When Are we Going to USE this?

I think all students receive the same email when they register for a math class; this email says “The BEST way to irritate your instructor is to ask ‘When are WE going to USE this?’ at the first sign of confusion.  Not only does this irritate your instructor, but this will distract the instructor from your lack of understanding.”

Of course, my introduction above is a weak attempt at humor (a dangerous choice on my part!!).

Seriously, the issue is this:  Do students NEED to see the application of everything that we tell them to learn?  Are some concepts okay to learn, even if there are no applications that the student values?

Underneath this issue is the curricular issue:  What is the purpose of this course?  For developmental mathematics, we are in a “preparing for” business.  Our students need to take further mathematics (of various kinds), science classes, and technology classes; we also prepare students for college in general.  These future situations are a justification for the mathematics they learn … is it reasonable for us to expect students to appreciate the applications while they are learning the mathematics?

 In a recent post (https://www.devmathrevival.net/?p=282 ) I emphasized mathematics as a practical science.  For a recent conference in Michigan, I gave a talk on general education (http://jackrotman.devmathrevival.net/General%20Education%20Mathematics%20in%20Michigan%20May%202011.pdf) in which I highlighted the ‘usefulness’ of mathematics we require students to take.  It’s pretty common for people to conclude that I think developmental mathematics should be applied and in-context, in almost all topics we teach.

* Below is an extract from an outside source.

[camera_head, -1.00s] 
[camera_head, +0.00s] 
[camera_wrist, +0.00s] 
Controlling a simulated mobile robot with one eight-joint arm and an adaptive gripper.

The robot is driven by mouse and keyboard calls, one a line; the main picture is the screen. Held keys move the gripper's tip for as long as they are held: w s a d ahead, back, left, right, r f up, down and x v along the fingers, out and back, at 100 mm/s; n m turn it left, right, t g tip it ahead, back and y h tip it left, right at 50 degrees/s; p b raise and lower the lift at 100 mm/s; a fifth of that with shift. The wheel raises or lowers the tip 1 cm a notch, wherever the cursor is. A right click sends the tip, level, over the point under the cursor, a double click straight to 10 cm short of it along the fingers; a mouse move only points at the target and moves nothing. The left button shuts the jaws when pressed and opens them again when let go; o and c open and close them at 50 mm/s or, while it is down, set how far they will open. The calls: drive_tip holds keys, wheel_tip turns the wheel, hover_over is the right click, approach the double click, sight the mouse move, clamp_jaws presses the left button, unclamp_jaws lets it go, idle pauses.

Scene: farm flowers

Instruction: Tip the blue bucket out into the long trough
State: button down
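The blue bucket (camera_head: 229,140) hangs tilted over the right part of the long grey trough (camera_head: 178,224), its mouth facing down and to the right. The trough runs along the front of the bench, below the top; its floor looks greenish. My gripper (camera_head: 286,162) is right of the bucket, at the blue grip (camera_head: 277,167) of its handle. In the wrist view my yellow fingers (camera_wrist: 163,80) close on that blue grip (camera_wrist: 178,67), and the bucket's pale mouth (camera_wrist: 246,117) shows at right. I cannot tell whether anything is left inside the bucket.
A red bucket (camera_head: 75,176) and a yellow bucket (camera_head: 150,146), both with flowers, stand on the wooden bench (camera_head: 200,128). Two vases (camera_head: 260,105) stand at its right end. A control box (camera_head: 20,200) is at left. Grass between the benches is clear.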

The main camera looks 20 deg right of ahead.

However, that is not my judgment about what is appropriate.  The traditional developmental mathematics courses are predominantly procedures; we do ‘applications’, but 90% of these applications are puzzles (you have to know the answer in order to write the problem).  This is not enough practicality to show students that mathematics is powerful and practical.  We need more applications meaningful to students, and we need content which will benefit our students.

At the same time, it is obvious to me that we would make a mistake to limit the mathematics we teach to those ideas for which we have applications that students would understand at that time.  A math course is not employment preparation (only), nor is it solving problems (only) … just like it is not beautiful mathematics (only).  We need a balance.  Students will need to learn material with no clear applicability to them in other classes, and learning in the face of ‘not useful right NOW’ is a critical survival skill.

We can also use learning research to provide guidance.  My own reading of theory and research indicates that context, and applications that students value, plays a positive role for motivation when done in moderation; an emphasis on context complicates the learning process, and may make the important seem invisible.  [For some references, see http://jackrotman.devmathrevival.net/sabbatical2006/9%20Situated%20Learning.pdf.]

I hope you will think about the purposes of our math courses, and reach your own conclusion about the appropriate role of applications that students will understand to support the learning of mathematics.  I am sure that we can design our courses so that students can learn powerful mathematics that WILL be useful to them, and that we can incorporate applications along the way.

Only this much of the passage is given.